The thing that gets me is people wanting to make everything "safe" or risk free.

The only way to do that is not to do it.

It should be about reducing risks to an acceptably low level.

So in the business sense if "must never happen again" then you need to stop doing that sort of business. Then you might not have a company which makes any money but it won't happen again!

So that's what I say. There's no such thing as safe unless you don't do it. It's about an acceptably small risk. That level of risk is different to everyone. I used to jump out of airplanes for fun and accepted the risk of hitting the ground at high velocity. To me there was an acceptably low risk. To lots of others they wouldn't be.

I loved the mummy analogy by the way. I think it works very well.

A company I work for has a document check sheet that was a good idea but totally useless unless you have 4 times the hours you are allocated to actually review the bloody thing. Everyone just pays lip service to it. But now it's there no one will take it away.

Remember - More details = better answers
Also: If you get a response it's polite to respond to it.
 
Call me confused but are we discussing process or design failure prevention?

Design failure reoccurrence prevention is simple - max the specific failure mode's risk level on all future DFMEAs then design around that possibility or cancel the project.
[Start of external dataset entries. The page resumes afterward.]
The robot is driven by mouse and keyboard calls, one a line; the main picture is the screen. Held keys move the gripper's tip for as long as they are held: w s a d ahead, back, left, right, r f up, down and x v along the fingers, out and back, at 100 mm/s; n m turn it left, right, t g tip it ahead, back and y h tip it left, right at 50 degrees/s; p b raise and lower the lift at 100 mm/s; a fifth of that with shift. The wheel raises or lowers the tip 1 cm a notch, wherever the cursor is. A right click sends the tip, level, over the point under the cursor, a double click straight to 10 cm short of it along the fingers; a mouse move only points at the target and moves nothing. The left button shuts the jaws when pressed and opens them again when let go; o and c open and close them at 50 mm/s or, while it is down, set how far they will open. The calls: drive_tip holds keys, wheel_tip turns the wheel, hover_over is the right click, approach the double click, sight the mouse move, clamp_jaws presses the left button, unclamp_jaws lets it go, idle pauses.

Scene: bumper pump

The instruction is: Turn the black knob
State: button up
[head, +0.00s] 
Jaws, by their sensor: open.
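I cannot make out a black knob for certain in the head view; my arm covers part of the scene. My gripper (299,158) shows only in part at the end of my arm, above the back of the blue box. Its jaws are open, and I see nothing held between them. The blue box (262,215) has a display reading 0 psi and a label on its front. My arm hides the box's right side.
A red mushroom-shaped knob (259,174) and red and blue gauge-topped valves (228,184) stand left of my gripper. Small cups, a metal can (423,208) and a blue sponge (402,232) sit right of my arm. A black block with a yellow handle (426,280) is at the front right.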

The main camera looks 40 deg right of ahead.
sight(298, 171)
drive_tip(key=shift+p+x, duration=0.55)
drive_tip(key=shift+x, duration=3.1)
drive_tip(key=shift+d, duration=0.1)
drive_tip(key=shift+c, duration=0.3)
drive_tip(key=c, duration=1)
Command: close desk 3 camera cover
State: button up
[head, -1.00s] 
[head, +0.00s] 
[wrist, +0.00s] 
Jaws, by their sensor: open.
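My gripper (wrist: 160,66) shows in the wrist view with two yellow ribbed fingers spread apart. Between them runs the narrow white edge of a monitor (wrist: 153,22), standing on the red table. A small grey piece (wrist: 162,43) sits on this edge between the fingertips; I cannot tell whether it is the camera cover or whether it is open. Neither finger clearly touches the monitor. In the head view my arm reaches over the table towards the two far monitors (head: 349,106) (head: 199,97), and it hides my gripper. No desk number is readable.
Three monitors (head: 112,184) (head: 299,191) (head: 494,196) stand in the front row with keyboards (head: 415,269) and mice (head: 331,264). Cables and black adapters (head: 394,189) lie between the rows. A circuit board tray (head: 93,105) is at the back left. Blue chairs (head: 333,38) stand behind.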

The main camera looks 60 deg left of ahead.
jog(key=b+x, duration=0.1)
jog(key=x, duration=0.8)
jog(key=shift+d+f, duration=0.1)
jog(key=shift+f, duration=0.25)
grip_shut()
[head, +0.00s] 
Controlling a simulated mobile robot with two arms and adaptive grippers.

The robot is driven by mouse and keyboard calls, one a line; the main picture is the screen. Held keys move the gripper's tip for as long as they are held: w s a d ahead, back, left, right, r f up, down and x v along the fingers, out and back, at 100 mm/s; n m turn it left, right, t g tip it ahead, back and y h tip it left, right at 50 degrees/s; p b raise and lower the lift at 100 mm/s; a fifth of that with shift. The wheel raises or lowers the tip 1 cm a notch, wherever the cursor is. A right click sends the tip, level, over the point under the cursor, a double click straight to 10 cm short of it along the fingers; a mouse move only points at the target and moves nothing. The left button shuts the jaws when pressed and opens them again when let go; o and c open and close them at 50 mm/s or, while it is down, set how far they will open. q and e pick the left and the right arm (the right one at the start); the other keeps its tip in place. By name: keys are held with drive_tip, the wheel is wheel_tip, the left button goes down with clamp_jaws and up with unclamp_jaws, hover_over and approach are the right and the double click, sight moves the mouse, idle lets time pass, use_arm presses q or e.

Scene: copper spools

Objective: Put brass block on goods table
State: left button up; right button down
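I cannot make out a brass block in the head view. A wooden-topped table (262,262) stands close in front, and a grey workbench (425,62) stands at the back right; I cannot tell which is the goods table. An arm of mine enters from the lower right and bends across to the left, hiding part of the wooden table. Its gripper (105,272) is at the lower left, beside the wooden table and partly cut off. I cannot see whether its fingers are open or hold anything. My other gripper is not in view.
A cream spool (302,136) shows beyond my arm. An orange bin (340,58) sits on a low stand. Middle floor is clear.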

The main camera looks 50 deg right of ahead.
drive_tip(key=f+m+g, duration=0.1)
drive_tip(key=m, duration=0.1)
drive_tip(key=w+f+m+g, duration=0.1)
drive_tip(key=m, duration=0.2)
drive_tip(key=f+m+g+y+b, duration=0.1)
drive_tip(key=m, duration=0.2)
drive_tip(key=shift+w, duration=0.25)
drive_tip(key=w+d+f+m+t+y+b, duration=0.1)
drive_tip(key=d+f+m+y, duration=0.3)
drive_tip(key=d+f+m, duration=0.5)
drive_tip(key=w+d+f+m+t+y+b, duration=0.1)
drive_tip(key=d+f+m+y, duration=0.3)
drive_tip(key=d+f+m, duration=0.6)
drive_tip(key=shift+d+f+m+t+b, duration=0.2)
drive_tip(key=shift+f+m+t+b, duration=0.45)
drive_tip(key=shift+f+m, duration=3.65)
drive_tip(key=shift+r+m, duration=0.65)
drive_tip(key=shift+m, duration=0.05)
Process failure is another animal entirely bc it involves the human factor, and ultimately the root cause simply is ignorance making excuses for others. Poorly managed companies make excuses to justify needing unique (read: convoluted) processes, excuses to justify being constantly behind schedule and/or overbudget, and even excuses to justify hiring consultants to train their PMs and/or transition to a different (usually worse) flavor of PM. Process failure reoccurrence prevention is also simple to execute but difficult for many to stomach, particularly in small businesses - eliminate excuses. Adhere strictly to standard process and strict performance accountability, ensuring folks know that piss-poor performance will result in a layoff. Many employees will grumble, some will leave, but ultimately you'll end up with a highly efficient staff that is very happy to be rid of the dead-wood.
 
This reminds me of an assignment in university. We were working out how to distribute resources among different roads to maximize the access to emergency facilities after a disaster (which road should be the best built, etc.).
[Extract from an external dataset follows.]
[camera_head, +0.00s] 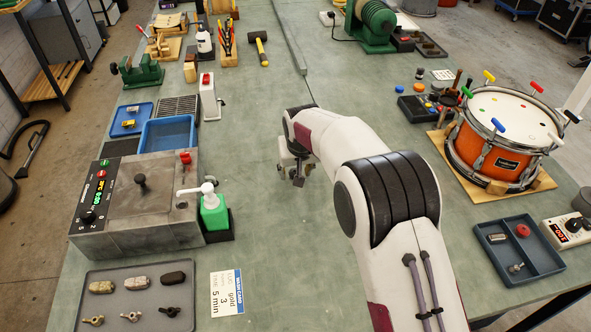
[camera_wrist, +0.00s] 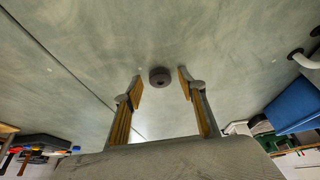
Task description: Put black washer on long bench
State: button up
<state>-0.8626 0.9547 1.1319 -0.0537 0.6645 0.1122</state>
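The black washer (camera_wrist: 160,77) is a small dark ring on the grey-green top of the long bench (camera_head: 258,130). In the wrist view it shows between and slightly beyond my fingertips, with a clear gap on each side. I cannot tell how far the tips are above the bench. My gripper (camera_head: 297,182) points down near the middle of the bench in the head view. Its two yellow-padded fingers are apart and hold nothing. In the head view I cannot make out the washer; my gripper and arm cover part of that area.
An orange drum (camera_head: 495,150) stands to the right. A dark blue tray (camera_head: 520,260) holds small parts. A grey tray (camera_head: 140,280) lies front left. The bench middle is mostly clear.

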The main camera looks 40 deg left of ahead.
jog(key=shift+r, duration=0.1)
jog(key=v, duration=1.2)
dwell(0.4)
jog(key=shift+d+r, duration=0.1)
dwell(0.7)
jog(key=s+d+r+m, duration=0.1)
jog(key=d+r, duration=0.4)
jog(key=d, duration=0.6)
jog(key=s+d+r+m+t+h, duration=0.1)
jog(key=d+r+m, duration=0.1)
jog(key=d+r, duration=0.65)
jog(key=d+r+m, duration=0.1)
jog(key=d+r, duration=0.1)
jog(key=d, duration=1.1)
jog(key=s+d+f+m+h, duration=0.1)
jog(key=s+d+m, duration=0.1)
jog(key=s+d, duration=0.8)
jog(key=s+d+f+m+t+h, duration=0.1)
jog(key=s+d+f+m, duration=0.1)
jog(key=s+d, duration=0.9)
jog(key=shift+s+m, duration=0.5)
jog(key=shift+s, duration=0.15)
The final question was along the lines of "what would your approach to the model if you had infinite resources?"

Most of us responded that nothing could be designed as failure proof, no matter what resources were available.
 
CWB1 said:
Call me confused but are we discussing process or design failure prevention?
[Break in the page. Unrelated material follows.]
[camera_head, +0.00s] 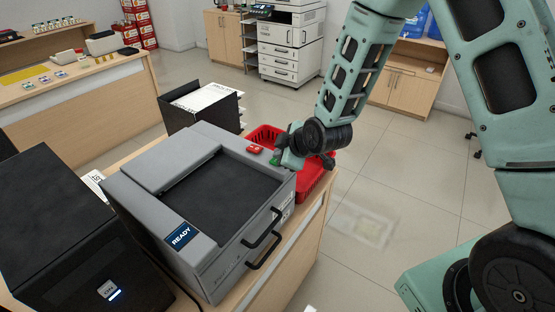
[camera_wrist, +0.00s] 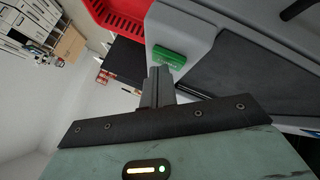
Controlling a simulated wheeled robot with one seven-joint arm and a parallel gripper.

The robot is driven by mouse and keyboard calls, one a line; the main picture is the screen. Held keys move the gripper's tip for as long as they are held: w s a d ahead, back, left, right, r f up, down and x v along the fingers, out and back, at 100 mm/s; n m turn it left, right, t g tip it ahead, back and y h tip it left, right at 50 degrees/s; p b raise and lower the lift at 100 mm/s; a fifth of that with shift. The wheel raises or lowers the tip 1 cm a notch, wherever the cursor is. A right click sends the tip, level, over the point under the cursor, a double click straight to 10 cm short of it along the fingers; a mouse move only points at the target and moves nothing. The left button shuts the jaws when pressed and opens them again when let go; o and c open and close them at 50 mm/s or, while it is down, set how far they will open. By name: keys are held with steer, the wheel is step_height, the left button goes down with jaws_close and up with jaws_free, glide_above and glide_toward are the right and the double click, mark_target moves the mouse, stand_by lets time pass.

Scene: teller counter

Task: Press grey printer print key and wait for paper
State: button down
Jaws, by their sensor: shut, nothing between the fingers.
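The grey printer (camera_head: 160,221) stands on the counter, with a dark recessed top and a small screen (camera_head: 180,236) that reads READY. At its far right corner are a red key (camera_head: 254,149) and a green key (camera_head: 275,161). The green key also shows in the wrist view (camera_wrist: 168,57). My gripper (camera_head: 285,159) is shut and empty, its fingertips right at the green key. In the wrist view the fingertips (camera_wrist: 160,72) overlap the key's near edge; I cannot tell whether they touch it. No paper shows coming out of the printer.
A red basket (camera_head: 317,180) stands close behind the key corner, beside my gripper. A black tray with papers (camera_head: 205,97) is behind the printer. A black box-shaped device (camera_head: 60,235) stands at the left. Black handles (camera_head: 263,240) stick out from the printer's right side.

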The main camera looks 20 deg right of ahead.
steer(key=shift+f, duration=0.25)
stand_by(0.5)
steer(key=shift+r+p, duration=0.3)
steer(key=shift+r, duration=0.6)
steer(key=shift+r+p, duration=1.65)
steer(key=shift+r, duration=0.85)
I was discussing business process failure. The whole shebang from pursuing a quote to delivery. At my company we customize the design for many sales, so risk in our design process is directly affected by the effectiveness of the business process up to that point.

But I did fight the issue within the Engineering department - one time I had managers who insisted we needed a checklist for every order and that every time a new design error occurred, it was added to the checklist regardless of its size/impact. (You could make a 1000-line checklist and still miss most of the design decisions in an average order). I think they wanted to show off for upper mgmt by having a process to clear out CAPAs and give the appearance of never making the same mistake twice. (I think they also knew that if they bloated the system, they could build a new, less bloated process and take credit for that too.) We finally settled on brief design review meetings for orders of considerable cost/complexity/sensitivity at both the beginning and end of the engineering phase. Those doesn't help us catch a missing locknut on a BOM, but it helps us immensely in adding the right notes on the General Arrangement drawings, planning for the best design solution, and generally not overlooking important high-level stuff.

As it stands, we still have a detailed digital job tracking system that was created because the company didn't like how long it took to engineer orders and release to production. They also wanted to have a single engineering owner on every single job so that they could get direct support immediately. Any issue whatsoever was blamed on lack of visibility. We tooled up such a system and invest probably a half hour per order supporting it even today. Other than the PMs, nobody in the company ever looks at that job tracking system, and nobody aside from the job PM even knows how to find the engineering job owner in the system. That's a big fat bandage, but it will eventually go away when we migrate to a new ERP system.
 
The company I work for pushes for checklists for every manufacturing step. In the new ERP system I put a checklist that asked the person to enter answers. For 6 months the people just did the right click and sign-off on these questions. When I pointed out that not one person had asked how they enter the answers I got told that we just need to make the check lists better. A check list is rather pointless when no-one actually spends the time to check what is called out in each point.
 
Lionel - My point exactly. They are there to make it look good to QA auditors...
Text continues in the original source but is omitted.